Problem to solve -> Set down each line of the material that follows, exactly, with no pictures.

Dataset content ->
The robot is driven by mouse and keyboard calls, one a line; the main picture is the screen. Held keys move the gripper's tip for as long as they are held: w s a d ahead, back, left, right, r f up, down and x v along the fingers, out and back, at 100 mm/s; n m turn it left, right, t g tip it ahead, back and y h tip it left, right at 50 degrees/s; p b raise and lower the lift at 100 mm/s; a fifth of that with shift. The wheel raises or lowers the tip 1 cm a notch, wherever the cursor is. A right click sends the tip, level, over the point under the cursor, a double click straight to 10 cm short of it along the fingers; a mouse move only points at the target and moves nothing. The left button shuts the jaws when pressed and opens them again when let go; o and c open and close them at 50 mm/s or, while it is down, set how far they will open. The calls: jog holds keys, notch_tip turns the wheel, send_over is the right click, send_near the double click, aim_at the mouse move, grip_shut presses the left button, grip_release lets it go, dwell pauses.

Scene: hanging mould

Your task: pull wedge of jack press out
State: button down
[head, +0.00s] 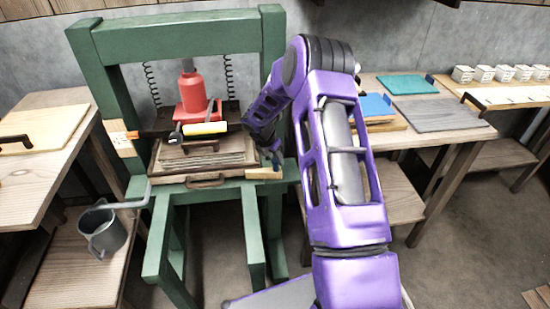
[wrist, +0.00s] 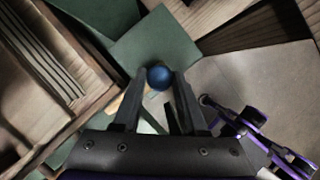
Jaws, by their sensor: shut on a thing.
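The green jack press (head: 178,30) stands at the centre left in the head view. A pale wooden wedge (head: 264,173) sits at the right end of its bed. My gripper (head: 276,162) is at that wedge's right end. In the wrist view, my gripper (wrist: 159,82) has its two fingers closed on a round blue knob (wrist: 159,76). A strip of light wood shows beside the left finger, but most of the wedge is hidden there.
A red jack (head: 190,93) stands on the press above a wooden tray (head: 205,160) with a dark handle. The right table (head: 450,137) holds coloured boards. Floor is open at the right front.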

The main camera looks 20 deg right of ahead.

Result for this exercise ->
The robot is driven by mouse and keyboard calls, one a line; the main picture is the screen. Held keys move the gripper's tip for as long as they are held: w s a d ahead, back, left, right, r f up, down and x v along the fingers, out and back, at 100 mm/s; n m turn it left, right, t g tip it ahead, back and y h tip it left, right at 50 degrees/s; p b raise and lower the lift at 100 mm/s; a fifth of that with shift. The wheel raises or lowers the tip 1 cm a notch, wherever the cursor is. A right click sends the tip, level, over the point under the cursor, a double click straight to 10 cm short of it along the fingers; a mouse move only points at the target and moves nothing. The left button shuts the jaws when pressed and opens them again when let go; o and c open and close them at 50 mm/s or, while it is down, set how far they will open. The calls: jog holds keys, notch_tip turns the wheel, send_over is the right click, send_near the double click, aim_at the mouse move, grip_shut presses the left button, grip_release lets it go, dwell pauses.

Scene: hanging mould

Your task: pull wedge of jack press out
State: button down
[head, +0.00s] 
[wrist, +0.00s] 
Jaws, by their sensor: shut on a thing.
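The green jack press (head: 178,30) stands at the centre left in the head view. A pale wooden wedge (head: 264,173) sits at the right end of its bed. My gripper (head: 276,162) is at that wedge's right end. In the wrist view, my gripper (wrist: 159,82) has its two fingers closed on a round blue knob (wrist: 159,76). A strip of light wood shows beside the left finger, but most of the wedge is hidden there.
A red jack (head: 190,93) stands on the press above a wooden tray (head: 205,160) with a dark handle. The right table (head: 450,137) holds coloured boards. Floor is open at the right front.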

The main camera looks 20 deg right of ahead.

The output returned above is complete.